One trait I admire and respect in people is thinking and acting beyond their job.
Everyone has to demonstrate they can basically do their job—that’s a foundation before they can earn the right to do much else within an organisation. And (almost) everyone I’ve worked with achieves that, of course. But thinking (and acting) beyond one’s own job helps others and earns great respect.
How much beyond their own job? The obvious answer is to recognise that we are each there for the good of the organisation. Beyond demonstrating those fundamental skills of doing whatever is in our job description it is helpful to support the organisation generally—for example, by understanding and helping the corporate strategy, acting in line with organisational values, and so on.
But sometimes that’s misplaced. I know of too many people who thought a company was going off track and sought to tell the leaders at great length what they should be doing instead. That’s not just supporting the company, it’s close to trying to run it, and those individuals inevitably had not shown that they were excelling sufficiently at their own jobs to justify telling someone else how to do theirs.
So often there’s a skill in finding a higher purpose to one’s job which is enough to bring new benefits but stops short of trying to manage everything. A very long time ago I worked with someone who did this.
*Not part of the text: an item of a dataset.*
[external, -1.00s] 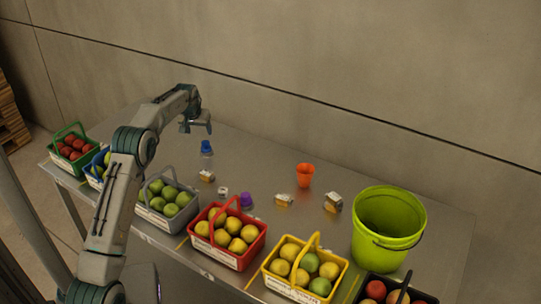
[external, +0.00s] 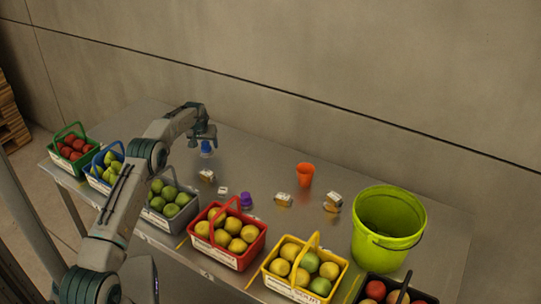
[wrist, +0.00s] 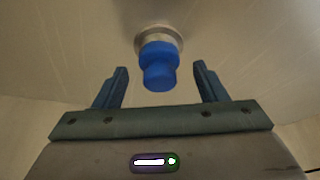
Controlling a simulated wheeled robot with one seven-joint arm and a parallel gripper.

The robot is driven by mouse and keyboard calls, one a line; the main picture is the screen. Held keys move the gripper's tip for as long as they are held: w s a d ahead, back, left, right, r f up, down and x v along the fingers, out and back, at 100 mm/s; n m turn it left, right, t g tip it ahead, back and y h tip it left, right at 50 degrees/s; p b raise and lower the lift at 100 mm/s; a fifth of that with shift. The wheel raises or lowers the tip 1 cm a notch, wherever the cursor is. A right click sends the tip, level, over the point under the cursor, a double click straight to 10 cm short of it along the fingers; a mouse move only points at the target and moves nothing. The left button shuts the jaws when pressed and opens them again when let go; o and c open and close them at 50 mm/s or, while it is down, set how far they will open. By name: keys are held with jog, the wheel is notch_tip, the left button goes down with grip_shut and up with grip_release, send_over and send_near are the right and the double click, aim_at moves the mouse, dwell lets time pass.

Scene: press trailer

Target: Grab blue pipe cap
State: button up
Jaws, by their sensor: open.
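The blue pipe cap (external: 207,148) is near the back left of the metal table, just under my gripper (external: 204,138). In the wrist view the blue cap (wrist: 158,66) shows as a stepped round piece in front of a metallic round part (wrist: 152,33). It lies centred between the two fingers of my gripper (wrist: 161,76), with a visible gap on each side. The gripper is open and holds nothing. Its depth around the cap is hard to tell.
An orange cup (external: 305,174), a purple piece (external: 246,200) and small boxes (external: 283,200) stand to the right. Fruit baskets, including a red one (external: 232,256), line the front edge. A lime bucket (external: 372,249) stands at the right. The wall is behind the table.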

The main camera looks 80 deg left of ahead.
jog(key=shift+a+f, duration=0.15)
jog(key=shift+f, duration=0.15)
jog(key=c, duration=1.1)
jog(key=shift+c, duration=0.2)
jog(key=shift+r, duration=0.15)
These were the days when commercial enterprise systems were the default option for most large organisations, and it wasn’t obvious to everyone that open source software could cut the mustard. This organisation, therefore, ran large Oracle databases and had one vastly knowledgeable individual who maintained them. He understood how they worked, capabilities we weren’t yet exploiting, and adjacent Oracle technologies which might potentially help us. He seemed to live and breathe the deeply complex universe that was Oracle databases.
But it started becoming apparent that new projects could probably do better on open source options. And some people had done some calculations about the viability of switching our existing Oracle-based systems to open source, and it seemed that the (large) cost of switching would easily be repaid by eliminating our Oracle licence fees; we could even simplify things. What began as a whisper was fast becoming impossible to ignore, and I wondered what the Oracle expert was thinking as he heard more and more voices threatening to overturn everything he’d worked for for so many years.
And then one day he started supporting those open source advocates, too. He also started planning how to do the replacement, and almost immediately became the one driving it forward. So I had to ask him how he came to detach himself from what seemed to be so much of his career to date. “I realised I’m not an Oracle person,” he said, “I realised I’m a database person.”
I admired him hugely for this—it seemed like an enomous personal leap. He had been able to see beyond the immediate bounds of his job (a job which he had grow in for years) for the benefit of everyone—himself, of course, in the long run, but also the people around him.